Zo’n anderhalve eeuw geleden woonde men op IJsland in boerderijen van hout en turf. Omdat men tien maanden van het jaar moest leven van wat de korte zomer had opgeleverd, werd er heel veel gedroogd en ingemaakt. Van het schapenvlees dat niet geschikt was om te drogen kookte moeder de vrouw ’s zomers in zo’n rokerig keukentje deze dikke soep met kool, raap en aardappel. Naast rabarber de enige gewassen die zich in deze barre streken lieten verbouwen. Daarbij aten ze stevige koeken van (ingevoerde) roggebloem, gekookt in water en daarna gedroogd op een steen: een vroege vorm van knäckebröd. Ondanks alle enorme technische verandering blijft dat de smaak van IJsland. Er zijn wel kassen gezet op de heetwaterbron van Hveragerdi, maar de verse komkommers en tomaten die je daaruit krijgt zijn niet goedkoop. De kookkunst drijft dus vooral op de ingrediënten voor deze soep Hvítkálsúpa of Kjötsúpa (kjöt = vlees= schapenvlees). Tijm en schapen vind je op plaatsen waar je geen leven meer zou verwachten: de tijm geurt troostend op de eenzame schapenpaadjes, die je de weg wijzen tussen diepe scheuren en kraters in dat wilde pure land.

Soep:

  • Het vlees met het koude water, zout en tijm op het vuur zetten en zeker twee uur zachtjes laten koken. Vlees van het been halen, in keurige blokjes snijden.
  • Bouillon zeven door een vochtig fijngeweven doekje. Weer aan de kook brengen. De gewassen rijst 10 minuten laten meekoken. Gewassen en fijngesneden groenten daarna nog 20 minuten meekoken. Stukjes vlees op ’t laatst meewarmen. De soep tenslotte met tijm bestrooien. Hierbij knäckebröd en champignonsalade.

Champignonsalade (Sveppasalat)

  • De uiensnippers zachtjes glazig fruiten in de gesmolten boter. De schoongemaakte paddestoelen in plakjes erbij schudden. Onder deksel laten smoren tot ze zacht zijn. Kruiden met peper en zout. Laten uitlekken en afkoelen. Met room en citroensap vermengen, op een schotel scheppen met toefje tuinkers eromheen.

Menusuggestie:

Vooraf: misschien een Hollands harinkje? Die in IJsland zijn wel erg zout.

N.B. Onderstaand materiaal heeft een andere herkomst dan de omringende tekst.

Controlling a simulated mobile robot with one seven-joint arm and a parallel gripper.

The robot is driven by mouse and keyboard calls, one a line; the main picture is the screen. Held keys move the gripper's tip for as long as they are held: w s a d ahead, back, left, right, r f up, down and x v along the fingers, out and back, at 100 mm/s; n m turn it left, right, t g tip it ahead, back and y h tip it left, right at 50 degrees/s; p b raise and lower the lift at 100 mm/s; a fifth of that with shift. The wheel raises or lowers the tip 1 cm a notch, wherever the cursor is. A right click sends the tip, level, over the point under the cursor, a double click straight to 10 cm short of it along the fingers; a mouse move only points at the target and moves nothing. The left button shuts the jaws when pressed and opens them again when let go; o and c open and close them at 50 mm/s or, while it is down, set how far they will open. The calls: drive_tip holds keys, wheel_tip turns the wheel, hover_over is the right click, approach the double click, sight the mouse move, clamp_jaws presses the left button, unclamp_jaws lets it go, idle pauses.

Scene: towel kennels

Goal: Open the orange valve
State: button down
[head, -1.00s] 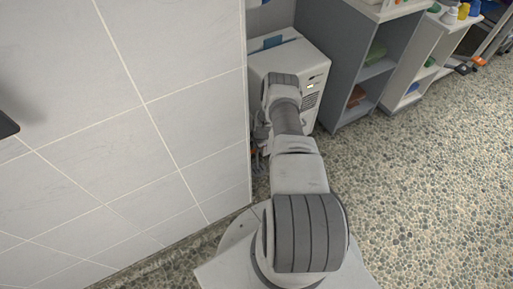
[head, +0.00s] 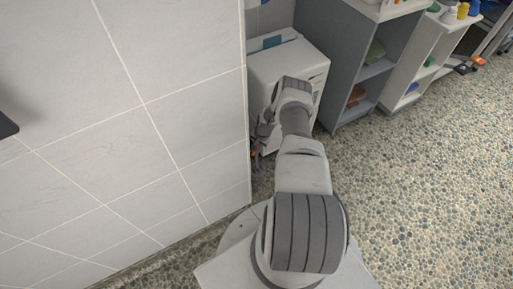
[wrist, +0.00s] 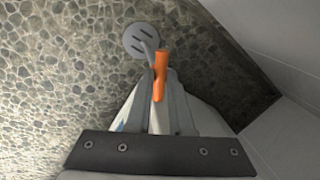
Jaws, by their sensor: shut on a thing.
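The orange valve (wrist: 161,68) shows in the wrist view as a narrow upright handle, just beyond and between the tips of my gripper (wrist: 160,98). My gripper is shut on the handle; its lower part is hidden between the fingers. In the head view only a small orange bit of the valve (head: 254,153) shows, low beside the wall corner. My gripper (head: 262,135) is there too, mostly hidden by my own wrist and the wall edge.
A round grey slotted disc (wrist: 140,41) lies close behind the handle over the pebbled floor. A tiled wall (head: 150,110) stands close on the left. A white cabinet (head: 285,58) is behind my wrist, with grey shelves (head: 345,60) beside it. Pebbled floor (head: 430,180) is open on the right.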

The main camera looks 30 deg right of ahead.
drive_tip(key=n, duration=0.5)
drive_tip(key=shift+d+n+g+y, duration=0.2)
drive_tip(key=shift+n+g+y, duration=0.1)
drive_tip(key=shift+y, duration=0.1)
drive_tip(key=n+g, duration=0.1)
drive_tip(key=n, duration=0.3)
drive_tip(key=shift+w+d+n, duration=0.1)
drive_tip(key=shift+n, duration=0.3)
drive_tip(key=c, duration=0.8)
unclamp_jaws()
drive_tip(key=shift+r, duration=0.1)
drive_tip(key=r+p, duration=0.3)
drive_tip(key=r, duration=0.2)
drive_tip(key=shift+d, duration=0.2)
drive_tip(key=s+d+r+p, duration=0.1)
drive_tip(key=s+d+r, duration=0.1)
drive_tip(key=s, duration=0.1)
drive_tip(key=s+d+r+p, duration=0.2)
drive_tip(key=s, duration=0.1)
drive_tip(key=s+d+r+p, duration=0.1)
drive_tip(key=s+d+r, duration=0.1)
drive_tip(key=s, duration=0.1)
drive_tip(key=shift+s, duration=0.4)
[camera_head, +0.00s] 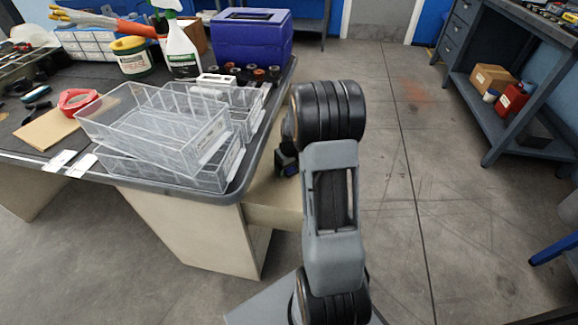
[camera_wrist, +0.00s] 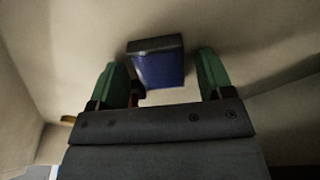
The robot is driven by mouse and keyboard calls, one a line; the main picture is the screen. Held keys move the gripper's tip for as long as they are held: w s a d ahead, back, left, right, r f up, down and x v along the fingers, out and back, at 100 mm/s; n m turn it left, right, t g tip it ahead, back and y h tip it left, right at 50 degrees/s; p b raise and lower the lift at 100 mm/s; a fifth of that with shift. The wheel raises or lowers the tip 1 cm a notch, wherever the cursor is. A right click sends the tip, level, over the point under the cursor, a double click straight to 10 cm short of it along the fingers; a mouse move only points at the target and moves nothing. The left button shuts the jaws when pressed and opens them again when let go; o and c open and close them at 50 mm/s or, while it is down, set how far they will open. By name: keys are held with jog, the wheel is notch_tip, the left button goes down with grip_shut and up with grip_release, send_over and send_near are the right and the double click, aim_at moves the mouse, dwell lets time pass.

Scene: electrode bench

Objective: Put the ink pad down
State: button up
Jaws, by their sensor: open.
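The ink pad (camera_wrist: 157,68), a small blue block with a dark edge, shows in the wrist view between the green-tipped fingers of my gripper (camera_wrist: 160,63). The fingers are open. A clear gap shows on the pad's right side and a narrower one on its left. The pad lies against a plain beige surface; I cannot tell exactly how it rests there. In the head view my arm hides most of the gripper, which is low beside the bench's right edge, and the pad cannot be made out clearly there.
Clear plastic trays (camera_head: 160,125) are stacked on the dark bench top (camera_head: 262,135) near its right edge. A blue box (camera_head: 250,40), a spray bottle (camera_head: 181,50) and a red tape roll (camera_head: 77,101) stand further back. The floor (camera_head: 400,190) to the right is open.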

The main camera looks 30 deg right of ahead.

Na: Rabarber met slagroom (Rabarbaragrautur) voor 4: 500 g rode rabarber (schoon gewogen) in stukjes van 5 cm gaar koken in 1 dl water. Suiker naar smaak erbij, even doorkoken. Eventueel binden met wat aardappelmeel. Koelen. In coupes scheppen, met een dotje gezoete slagroom erop.

Of: Citroenpudding (sítrónufrómas). Alle Scandinavische landen hebben een voorliefde voor dit soort nagerecht, vanouds gemaakt met verse eieren. Hier de hoeveelheden dooier en wit. Voor vier: 4 blaadjes gelatine in koud water leggen; 2 eierdooiers (= ruim 0,3 dl gepasteuriseerd) met 100 g suiker schuimig kloppen met een mixer; 1 dl water met 1 theelepel geraspte citroenschil aan de kook brengen; van het vuur af de uitgeknepen gelatine erin oplossen, dan door de zoete dooiers roeren met 1 dl citroensap. Tenslotte 2 eiwitten (= 0,6 dl) met 1 eetlepel suiker, en 1 dl slagroom apart stijfkloppen. Door de citroenvla spatelen. Over 4 coupes verdelen. Laten opstijven in de koelkast. Garneren met slagroom en een beetje citroenrasp.